5. Основой микросюжетов рассказа, образующих "метасюжет" цикла, является анекдот.

Повторяющиеся элементы на разных уровнях организации текста: идейно-содержательном и структурно-композиционном (деталь, персонаж, мотив, сюжет) и особый ритм на уровне организации речевой структуры прозы являются циклообразующими факторами, объединяя произведения Довлатова в цикл циклов, и подтверждают особую целостность и неделимость такой структуры.

Стилевой доминантой в прозе Довлатова становится установка на предельно лаконичную, лишённую преурашательства прозу. Повествование организовано прежде всего при помощи нейтрального слова, обычно автор избегает каких-либо форм просторечной, диалектной лексики.

Литературный язык становится важнейшим компонентом художественной речи в целом. В прозе Довлатова нет случайных слов. Известно, что автор следовал беспрецедентному правилу - не употреблять в пределах одного предложения слов, начинавшихся с одной и той же буквы.

В творчестве С.Д. Довлатова присутствует как следование традициям русской литературы (А.П. Чехов):

· размышления о смысле жизни, счастье,

Так и новаторство:

· установка на предельно лаконичную, лишённую преурашательства прозу,

· автор следовал беспрецедентному правилу - не употреблять в пределах одного предложения слов, начинавшихся с одной и той же буквы,

· особый тип главного героя - "автор-персонаж".

· Знаки недоговоренности и умолчания в не - дидактической прозе Сергея Довлатова.

Довлатов более милосердно, нежели мудро, подошел к своему творчеству. Привычный делать щедрые подарки, он отдает себя ненавязчиво и нежно. Он похож на виртуозного пианиста, который своим исполнением сумел нас заставит забыть автора. Сумел рассказать чужие истории, как свои. И мы упиваемся игрой и лицедейством, забыв о себе, о времени, о нем, а только думая о жизни, как бытовании его, времени, нас и необъятного мира.

Известно, что Довлатов писал с черновиком не только письма, но даже записки в два слова. Написать ясно и просто гораздо сложнее, чем запутанно и туманно. Он, большой и широкий телом своим, подтверждал древнее учение о калокагатии - гармоничном сочетании физических и духовных качеств человека. Kalos - “красивый”, agatho - “добрый” /в большей степени добрый, нежели большой и красивый/. Как воплощение любви русских ко всему “в широком размере, все что ни есть: и горы, и леса, и степи, и лица, и губы, и ноги” разве мог Довлатов вызвать кого бы то ни было на интеллектуальную дуэль?
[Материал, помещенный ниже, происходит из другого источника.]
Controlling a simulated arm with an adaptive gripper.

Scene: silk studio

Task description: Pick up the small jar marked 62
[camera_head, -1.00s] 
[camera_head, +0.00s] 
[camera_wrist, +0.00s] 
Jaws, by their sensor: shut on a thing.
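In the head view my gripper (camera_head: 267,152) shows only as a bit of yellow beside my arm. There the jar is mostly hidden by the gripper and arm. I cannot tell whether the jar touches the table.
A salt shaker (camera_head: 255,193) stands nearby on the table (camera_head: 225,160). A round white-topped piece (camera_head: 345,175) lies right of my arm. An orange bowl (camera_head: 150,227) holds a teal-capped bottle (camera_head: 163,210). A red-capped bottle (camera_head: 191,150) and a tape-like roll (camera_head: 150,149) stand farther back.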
Он мог лишь вторить за Чеховым, Лесковым, Зощенко то, что фраза у него короткая, доступная бедным. Довлатов, как по древней легенде, послал глупцам земным блага для того, “чтобы мудрецам было ведомо, что земные блага обретаются не умом и знаниями, а чем-то другим” (Насреддин).

Новая литература, как и новое искусство, искало новые формы общения. Общения посредством ритма дыхания, неожиданных пауз и умолчаний. Человека уже не удовлетворял размеренный текст, он хотел дополнительной СВЕРХИНФОРМАЦИИ.
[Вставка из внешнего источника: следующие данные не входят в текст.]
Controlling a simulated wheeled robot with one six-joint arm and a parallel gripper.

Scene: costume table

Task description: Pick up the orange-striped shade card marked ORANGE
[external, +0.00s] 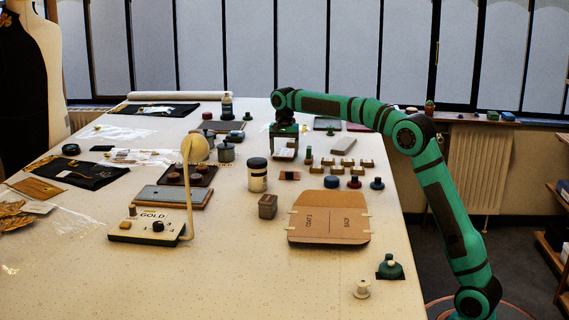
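My arm reaches over the table from the right, and my gripper (285,145) points down above its middle. A small pale flat item (284,155) lies right under the gripper; I cannot tell whether they touch. The gap between the fingers is too small to make out. I cannot read ORANGE on any card. A small flat piece with a reddish-brown part and dark ends (290,176) lies a little nearer the camera than the gripper; whether it is the orange-striped shade card is not clear.
Around it stand a labelled jar (257,178), a small grey-brown box (268,206), several tan blocks (338,170) and a brown pattern board (329,218). A GOLD device (150,226) with an upright lamp stands left. The table's (250,285) front middle is clear.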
Неслучайно один герой Довлатова произносил фразы вместе со знаками пунктуации: “Привет, запятая, старик, многоточие. Срочно к редактору, восклицательный знак” .
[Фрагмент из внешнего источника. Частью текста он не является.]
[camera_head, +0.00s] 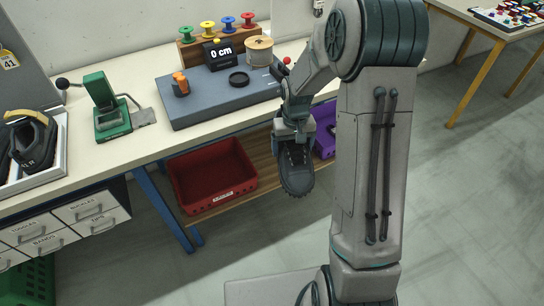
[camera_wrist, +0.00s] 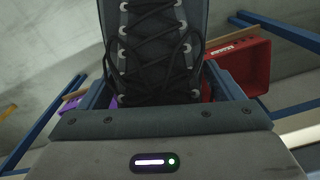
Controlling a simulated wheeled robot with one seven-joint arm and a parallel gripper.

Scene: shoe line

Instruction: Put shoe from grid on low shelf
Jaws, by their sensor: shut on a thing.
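A dark shoe (camera_head: 296,172) with black laces hangs from my gripper (camera_head: 294,138), its toe pointing down. In the wrist view the laced upper of the shoe (camera_wrist: 152,45) fills the middle between the two fingers of my gripper (camera_wrist: 158,88), which is shut on it. The low wooden shelf (camera_head: 267,167) is under the workbench. The shoe is in front of it in the head view; I cannot tell the exact gap. My arm and the shoe hide part of the shelf. No grid is clearly seen.
A red bin (camera_head: 213,178) stands on the shelf left of the shoe, a purple bin (camera_head: 325,140) to its right. The bench top (camera_head: 148,140) holds a green press (camera_head: 110,110) and a grey mat. A blue leg (camera_head: 166,207) supports the bench.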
Самый же частотный финальный знак у Довлатова - многоточие. Обычно мы умалчиваем одно, чтобы сказать более важное другое. Американский эстетик К.Вудворд создал цепь рассуждений, в которых он приходит к выводу, что признаком Высокого искусства конца XIX века станет эстетика молчания, умалчивания, недоговоренности. Примером приводится известное произведение американского композитора Джона Кейджа “4 минуты 33 секунды”. Оно представляет собой соответствующее по длительности …гробовое молчание симфонического оркестра в полном составе. Эстетика пустоты, умолчания стала предметом исследования в современной западной философии. Провозглашается идеал общения на уровне недоговоренности. Советская литература заглушала сознание бравурной музыкой и громким скандированием. Требовалась конкретность и досказанность, но по тем правилам, которые были предложены и идеологически утверждены, иначе вероятность прочитать между строк что-то крамольное была велика. Довлатов замолкает, оставив нам время многоточия на размышление о себе. Нет, вовсе не о герое. О герое мы не думаем, поскольку знаем, что автор о нём позаботится. Довлатов всю свою жизнь не завидовал тем, кому платят за строки. За короткую и сумбурную мысль выдают крупные гонорары. “Россия - единственная в мире страна, где литератору платят за объём написанного. Не за количество проданных экземпляров. И тем более - не за качество. А за объём. В этом тайная, бессознательная причина нашего многословия.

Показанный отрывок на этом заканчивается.